> Stated goal: All of the records listed below should be retyped exactly.
--- start of Data for the task ---
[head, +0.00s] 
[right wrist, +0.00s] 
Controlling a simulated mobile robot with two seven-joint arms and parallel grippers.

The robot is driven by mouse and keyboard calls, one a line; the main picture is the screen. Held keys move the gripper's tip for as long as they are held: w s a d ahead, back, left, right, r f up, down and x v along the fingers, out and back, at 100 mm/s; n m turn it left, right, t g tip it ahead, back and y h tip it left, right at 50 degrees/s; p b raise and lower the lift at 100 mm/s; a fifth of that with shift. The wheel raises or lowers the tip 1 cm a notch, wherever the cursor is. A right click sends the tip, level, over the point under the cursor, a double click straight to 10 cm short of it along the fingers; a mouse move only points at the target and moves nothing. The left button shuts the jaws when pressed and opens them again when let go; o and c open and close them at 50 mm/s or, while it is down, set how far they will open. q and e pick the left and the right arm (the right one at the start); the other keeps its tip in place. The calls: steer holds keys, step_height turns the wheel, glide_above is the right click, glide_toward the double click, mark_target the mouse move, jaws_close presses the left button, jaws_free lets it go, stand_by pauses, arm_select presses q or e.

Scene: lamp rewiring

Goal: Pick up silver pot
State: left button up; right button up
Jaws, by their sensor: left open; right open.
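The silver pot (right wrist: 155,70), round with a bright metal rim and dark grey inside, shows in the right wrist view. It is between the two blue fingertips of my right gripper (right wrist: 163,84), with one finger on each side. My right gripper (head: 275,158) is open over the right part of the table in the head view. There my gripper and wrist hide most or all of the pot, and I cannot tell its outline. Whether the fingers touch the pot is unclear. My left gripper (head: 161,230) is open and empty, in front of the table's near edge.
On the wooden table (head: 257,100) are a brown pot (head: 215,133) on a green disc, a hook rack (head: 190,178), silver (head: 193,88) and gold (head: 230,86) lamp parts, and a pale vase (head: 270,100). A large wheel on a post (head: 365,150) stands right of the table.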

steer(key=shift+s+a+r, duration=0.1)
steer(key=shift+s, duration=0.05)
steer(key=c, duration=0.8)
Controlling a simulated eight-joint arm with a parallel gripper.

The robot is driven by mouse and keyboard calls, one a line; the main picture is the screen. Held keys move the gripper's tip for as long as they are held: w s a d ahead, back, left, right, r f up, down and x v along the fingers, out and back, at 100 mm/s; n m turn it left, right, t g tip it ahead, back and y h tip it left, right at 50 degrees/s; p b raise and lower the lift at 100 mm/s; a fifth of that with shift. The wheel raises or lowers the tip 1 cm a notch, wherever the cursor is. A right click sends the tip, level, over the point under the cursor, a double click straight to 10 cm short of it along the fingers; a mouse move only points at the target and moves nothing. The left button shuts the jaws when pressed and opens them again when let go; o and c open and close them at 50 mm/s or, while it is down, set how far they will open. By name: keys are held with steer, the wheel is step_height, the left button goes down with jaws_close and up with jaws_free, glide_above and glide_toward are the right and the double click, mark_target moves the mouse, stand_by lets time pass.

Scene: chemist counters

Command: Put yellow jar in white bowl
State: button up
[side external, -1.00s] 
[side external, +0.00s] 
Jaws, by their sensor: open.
--- end of Data for the task ---
> Output of the task:
[head, +0.00s] 
[right wrist, +0.00s] 
Controlling a simulated mobile robot with two seven-joint arms and parallel grippers.

The robot is driven by mouse and keyboard calls, one a line; the main picture is the screen. Held keys move the gripper's tip for as long as they are held: w s a d ahead, back, left, right, r f up, down and x v along the fingers, out and back, at 100 mm/s; n m turn it left, right, t g tip it ahead, back and y h tip it left, right at 50 degrees/s; p b raise and lower the lift at 100 mm/s; a fifth of that with shift. The wheel raises or lowers the tip 1 cm a notch, wherever the cursor is. A right click sends the tip, level, over the point under the cursor, a double click straight to 10 cm short of it along the fingers; a mouse move only points at the target and moves nothing. The left button shuts the jaws when pressed and opens them again when let go; o and c open and close them at 50 mm/s or, while it is down, set how far they will open. q and e pick the left and the right arm (the right one at the start); the other keeps its tip in place. The calls: steer holds keys, step_height turns the wheel, glide_above is the right click, glide_toward the double click, mark_target the mouse move, jaws_close presses the left button, jaws_free lets it go, stand_by pauses, arm_select presses q or e.

Scene: lamp rewiring

Goal: Pick up silver pot
State: left button up; right button up
Jaws, by their sensor: left open; right open.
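The silver pot (right wrist: 155,70), round with a bright metal rim and dark grey inside, shows in the right wrist view. It is between the two blue fingertips of my right gripper (right wrist: 163,84), with one finger on each side. My right gripper (head: 275,158) is open over the right part of the table in the head view. There my gripper and wrist hide most or all of the pot, and I cannot tell its outline. Whether the fingers touch the pot is unclear. My left gripper (head: 161,230) is open and empty, in front of the table's near edge.
On the wooden table (head: 257,100) are a brown pot (head: 215,133) on a green disc, a hook rack (head: 190,178), silver (head: 193,88) and gold (head: 230,86) lamp parts, and a pale vase (head: 270,100). A large wheel on a post (head: 365,150) stands right of the table.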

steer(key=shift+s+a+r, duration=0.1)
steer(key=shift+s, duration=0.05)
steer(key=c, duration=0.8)
Controlling a simulated eight-joint arm with a parallel gripper.

The robot is driven by mouse and keyboard calls, one a line; the main picture is the screen. Held keys move the gripper's tip for as long as they are held: w s a d ahead, back, left, right, r f up, down and x v along the fingers, out and back, at 100 mm/s; n m turn it left, right, t g tip it ahead, back and y h tip it left, right at 50 degrees/s; p b raise and lower the lift at 100 mm/s; a fifth of that with shift. The wheel raises or lowers the tip 1 cm a notch, wherever the cursor is. A right click sends the tip, level, over the point under the cursor, a double click straight to 10 cm short of it along the fingers; a mouse move only points at the target and moves nothing. The left button shuts the jaws when pressed and opens them again when let go; o and c open and close them at 50 mm/s or, while it is down, set how far they will open. By name: keys are held with steer, the wheel is step_height, the left button goes down with jaws_close and up with jaws_free, glide_above and glide_toward are the right and the double click, mark_target moves the mouse, stand_by lets time pass.

Scene: chemist counters

Command: Put yellow jar in white bowl
State: button up
[side external, -1.00s] 
[side external, +0.00s] 
Jaws, by their sensor: open.

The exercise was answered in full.